## WRITTEN EXERCISE:
Of all the lines in the material, how many include the word "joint"? Reply with the number alone.

── DATASET CONTENT ──

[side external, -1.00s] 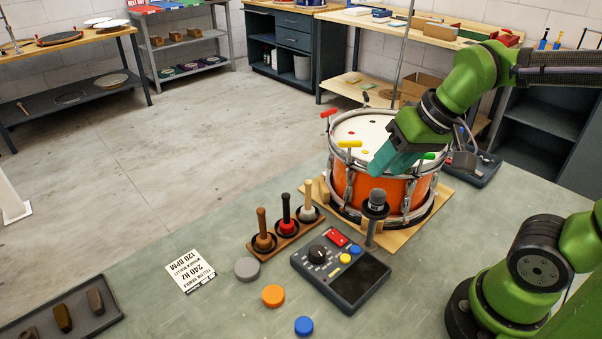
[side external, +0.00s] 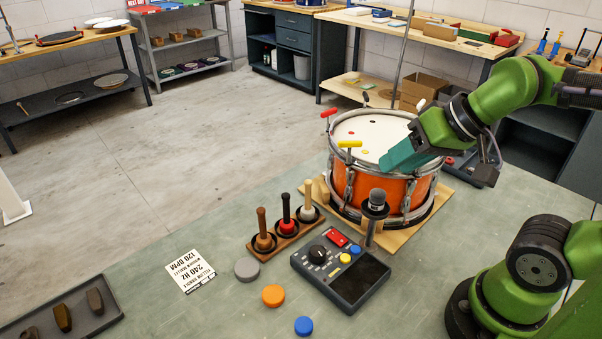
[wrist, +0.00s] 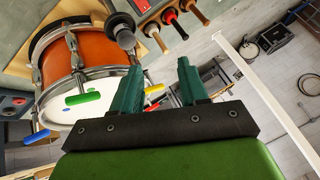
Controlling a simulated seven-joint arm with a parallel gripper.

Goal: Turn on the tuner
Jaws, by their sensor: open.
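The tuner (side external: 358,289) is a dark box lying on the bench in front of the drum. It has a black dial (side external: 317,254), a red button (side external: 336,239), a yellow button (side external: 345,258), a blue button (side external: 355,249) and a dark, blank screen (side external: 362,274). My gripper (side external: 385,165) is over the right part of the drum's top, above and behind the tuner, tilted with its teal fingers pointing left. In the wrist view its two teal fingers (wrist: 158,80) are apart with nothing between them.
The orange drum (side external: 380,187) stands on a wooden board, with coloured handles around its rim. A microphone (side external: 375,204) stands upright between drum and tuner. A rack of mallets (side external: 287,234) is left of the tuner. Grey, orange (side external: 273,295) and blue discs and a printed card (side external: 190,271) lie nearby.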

───
── DATASET CONTENT ──

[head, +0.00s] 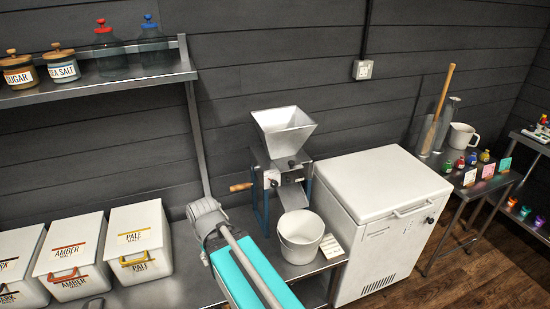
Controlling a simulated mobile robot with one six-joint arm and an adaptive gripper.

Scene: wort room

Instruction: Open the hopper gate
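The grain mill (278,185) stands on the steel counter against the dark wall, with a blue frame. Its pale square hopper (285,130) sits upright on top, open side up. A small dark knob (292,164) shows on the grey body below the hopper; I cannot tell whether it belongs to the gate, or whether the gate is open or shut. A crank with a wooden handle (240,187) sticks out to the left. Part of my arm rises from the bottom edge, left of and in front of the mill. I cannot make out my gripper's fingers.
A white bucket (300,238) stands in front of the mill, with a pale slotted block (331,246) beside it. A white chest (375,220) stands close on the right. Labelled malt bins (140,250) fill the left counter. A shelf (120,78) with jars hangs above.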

───
── DATASET CONTENT ──

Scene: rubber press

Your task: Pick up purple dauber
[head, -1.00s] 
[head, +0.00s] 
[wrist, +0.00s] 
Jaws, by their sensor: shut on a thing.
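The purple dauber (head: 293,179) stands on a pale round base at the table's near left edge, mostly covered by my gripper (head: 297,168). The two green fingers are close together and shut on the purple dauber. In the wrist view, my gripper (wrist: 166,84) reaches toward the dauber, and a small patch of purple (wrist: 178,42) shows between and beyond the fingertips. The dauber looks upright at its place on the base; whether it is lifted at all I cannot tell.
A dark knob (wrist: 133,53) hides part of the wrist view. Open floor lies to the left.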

───

## THE RESULT:
2